## EXERCISE INSTRUCTIONS
Answer with a single number: the count of lines that include the string "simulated".

## DATASET EXTRACT
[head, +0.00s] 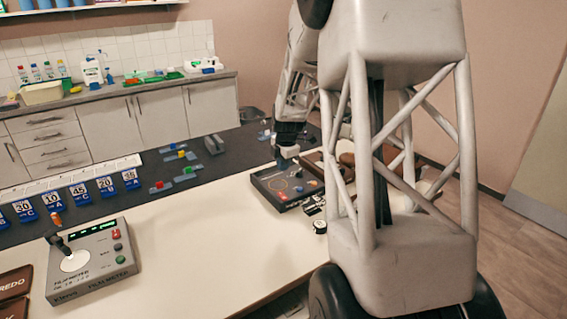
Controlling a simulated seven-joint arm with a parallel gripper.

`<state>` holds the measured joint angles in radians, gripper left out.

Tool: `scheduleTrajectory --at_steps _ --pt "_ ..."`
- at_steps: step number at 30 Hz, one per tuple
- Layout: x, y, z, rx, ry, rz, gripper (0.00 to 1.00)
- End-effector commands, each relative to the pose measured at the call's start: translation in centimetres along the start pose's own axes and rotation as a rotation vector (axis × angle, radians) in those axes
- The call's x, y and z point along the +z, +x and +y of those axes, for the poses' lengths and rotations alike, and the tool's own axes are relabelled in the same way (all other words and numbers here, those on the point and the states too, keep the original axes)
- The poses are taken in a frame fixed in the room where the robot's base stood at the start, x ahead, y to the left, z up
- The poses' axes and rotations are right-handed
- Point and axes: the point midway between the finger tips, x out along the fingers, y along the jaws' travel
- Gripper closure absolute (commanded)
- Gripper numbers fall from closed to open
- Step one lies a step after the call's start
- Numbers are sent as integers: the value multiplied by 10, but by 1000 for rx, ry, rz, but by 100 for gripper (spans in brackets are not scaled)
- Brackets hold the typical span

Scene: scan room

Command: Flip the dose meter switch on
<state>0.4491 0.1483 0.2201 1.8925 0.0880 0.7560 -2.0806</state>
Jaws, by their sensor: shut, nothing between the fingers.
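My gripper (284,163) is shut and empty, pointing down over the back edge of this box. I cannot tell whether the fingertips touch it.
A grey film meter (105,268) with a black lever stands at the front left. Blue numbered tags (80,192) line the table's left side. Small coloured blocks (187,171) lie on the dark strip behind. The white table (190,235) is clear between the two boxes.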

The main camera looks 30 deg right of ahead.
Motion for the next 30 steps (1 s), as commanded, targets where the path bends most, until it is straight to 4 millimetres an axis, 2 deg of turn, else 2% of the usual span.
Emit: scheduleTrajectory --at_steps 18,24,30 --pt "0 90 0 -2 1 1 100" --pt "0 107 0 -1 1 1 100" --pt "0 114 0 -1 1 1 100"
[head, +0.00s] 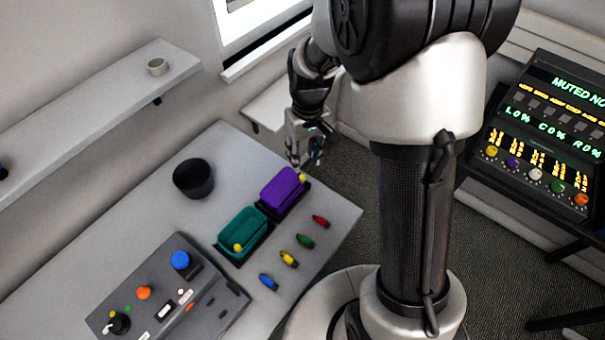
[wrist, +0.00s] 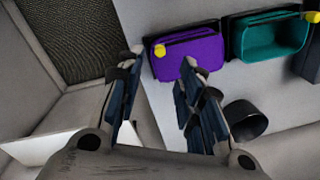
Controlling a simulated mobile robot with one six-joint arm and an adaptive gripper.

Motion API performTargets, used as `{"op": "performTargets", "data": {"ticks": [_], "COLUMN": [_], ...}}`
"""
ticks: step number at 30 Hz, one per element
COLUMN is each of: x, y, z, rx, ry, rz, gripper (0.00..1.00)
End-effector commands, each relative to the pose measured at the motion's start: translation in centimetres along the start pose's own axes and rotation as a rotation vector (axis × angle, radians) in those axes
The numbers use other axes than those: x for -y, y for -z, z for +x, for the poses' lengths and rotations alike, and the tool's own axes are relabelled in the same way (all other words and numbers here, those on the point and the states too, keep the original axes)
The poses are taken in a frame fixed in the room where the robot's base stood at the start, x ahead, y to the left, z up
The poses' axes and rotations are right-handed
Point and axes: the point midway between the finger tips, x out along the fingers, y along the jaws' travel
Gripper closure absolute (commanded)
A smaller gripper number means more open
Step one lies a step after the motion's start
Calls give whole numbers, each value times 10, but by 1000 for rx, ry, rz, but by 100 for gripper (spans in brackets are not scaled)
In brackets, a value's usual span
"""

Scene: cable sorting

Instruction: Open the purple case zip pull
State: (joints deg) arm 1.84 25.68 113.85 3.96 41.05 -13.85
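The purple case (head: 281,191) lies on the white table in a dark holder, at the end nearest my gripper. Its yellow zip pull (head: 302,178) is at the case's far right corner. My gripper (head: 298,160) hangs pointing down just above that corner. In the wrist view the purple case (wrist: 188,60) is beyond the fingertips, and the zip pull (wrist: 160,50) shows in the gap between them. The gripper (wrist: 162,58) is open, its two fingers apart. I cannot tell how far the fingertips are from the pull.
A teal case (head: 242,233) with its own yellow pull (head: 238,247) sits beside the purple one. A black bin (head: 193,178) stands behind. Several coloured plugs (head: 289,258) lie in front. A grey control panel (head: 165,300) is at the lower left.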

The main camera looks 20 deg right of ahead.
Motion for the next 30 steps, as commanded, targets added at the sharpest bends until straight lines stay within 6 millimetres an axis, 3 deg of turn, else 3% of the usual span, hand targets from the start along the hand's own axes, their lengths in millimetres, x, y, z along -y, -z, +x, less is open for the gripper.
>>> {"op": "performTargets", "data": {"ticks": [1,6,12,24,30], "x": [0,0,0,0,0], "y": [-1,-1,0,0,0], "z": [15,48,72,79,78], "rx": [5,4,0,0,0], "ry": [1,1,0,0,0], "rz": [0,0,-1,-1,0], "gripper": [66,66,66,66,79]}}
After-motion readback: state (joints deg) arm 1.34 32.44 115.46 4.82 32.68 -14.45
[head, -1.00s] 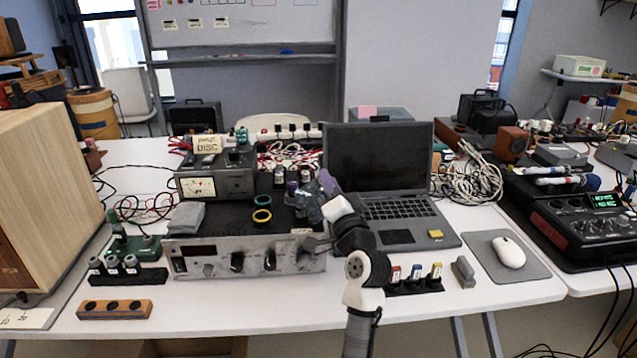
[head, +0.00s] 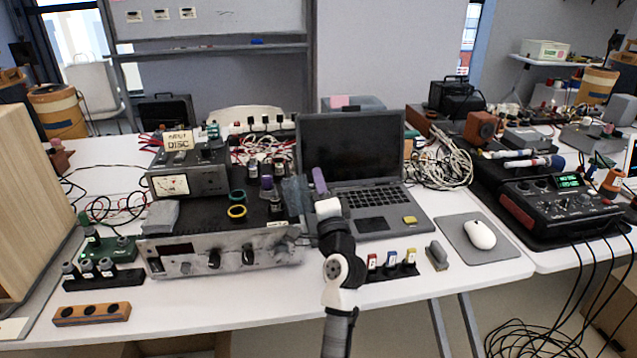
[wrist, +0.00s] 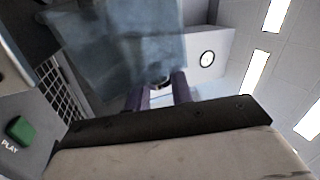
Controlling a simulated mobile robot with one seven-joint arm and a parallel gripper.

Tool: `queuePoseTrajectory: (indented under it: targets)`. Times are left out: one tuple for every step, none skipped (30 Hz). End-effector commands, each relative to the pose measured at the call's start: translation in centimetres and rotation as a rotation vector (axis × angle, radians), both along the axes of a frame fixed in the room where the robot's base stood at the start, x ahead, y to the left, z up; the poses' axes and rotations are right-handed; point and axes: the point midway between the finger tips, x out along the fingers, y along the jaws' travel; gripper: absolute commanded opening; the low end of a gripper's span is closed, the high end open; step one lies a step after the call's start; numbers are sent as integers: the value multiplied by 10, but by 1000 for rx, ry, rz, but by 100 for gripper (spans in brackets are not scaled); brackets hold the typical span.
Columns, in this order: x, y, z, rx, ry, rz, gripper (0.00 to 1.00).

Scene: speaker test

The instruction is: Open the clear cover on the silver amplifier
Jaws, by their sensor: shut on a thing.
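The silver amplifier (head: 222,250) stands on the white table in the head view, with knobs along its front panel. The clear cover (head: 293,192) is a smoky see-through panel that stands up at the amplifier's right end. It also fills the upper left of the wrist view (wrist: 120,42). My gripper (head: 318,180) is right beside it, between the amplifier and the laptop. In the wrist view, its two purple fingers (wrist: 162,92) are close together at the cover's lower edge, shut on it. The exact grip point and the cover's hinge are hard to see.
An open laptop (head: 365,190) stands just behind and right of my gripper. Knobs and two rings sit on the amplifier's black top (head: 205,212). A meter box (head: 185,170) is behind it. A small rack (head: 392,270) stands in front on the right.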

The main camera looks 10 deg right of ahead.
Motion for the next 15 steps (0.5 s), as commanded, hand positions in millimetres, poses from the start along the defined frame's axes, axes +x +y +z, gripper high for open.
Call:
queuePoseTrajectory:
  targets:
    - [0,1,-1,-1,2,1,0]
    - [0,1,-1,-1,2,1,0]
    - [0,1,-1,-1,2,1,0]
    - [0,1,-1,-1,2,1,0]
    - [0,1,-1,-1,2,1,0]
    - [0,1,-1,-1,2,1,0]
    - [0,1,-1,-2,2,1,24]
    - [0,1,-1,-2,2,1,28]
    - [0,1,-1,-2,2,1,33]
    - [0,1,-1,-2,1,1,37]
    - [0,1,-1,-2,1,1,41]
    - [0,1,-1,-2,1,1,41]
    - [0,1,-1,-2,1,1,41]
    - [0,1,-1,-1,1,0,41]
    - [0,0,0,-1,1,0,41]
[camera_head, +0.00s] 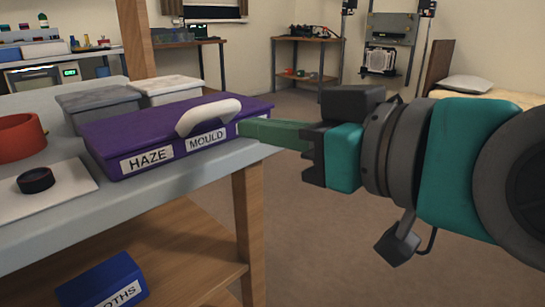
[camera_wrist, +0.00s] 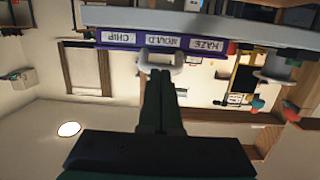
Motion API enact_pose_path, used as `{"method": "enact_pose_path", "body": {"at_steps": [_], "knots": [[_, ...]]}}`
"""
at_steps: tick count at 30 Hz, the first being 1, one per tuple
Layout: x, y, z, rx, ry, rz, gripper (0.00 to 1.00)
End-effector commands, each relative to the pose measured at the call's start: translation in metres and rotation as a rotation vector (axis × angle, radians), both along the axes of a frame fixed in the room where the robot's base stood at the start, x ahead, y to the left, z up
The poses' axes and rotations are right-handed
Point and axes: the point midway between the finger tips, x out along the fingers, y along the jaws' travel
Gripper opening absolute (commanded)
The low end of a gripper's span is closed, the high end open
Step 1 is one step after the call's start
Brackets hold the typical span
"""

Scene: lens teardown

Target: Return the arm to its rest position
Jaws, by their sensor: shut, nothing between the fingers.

## ANSWER TO THE TASK
3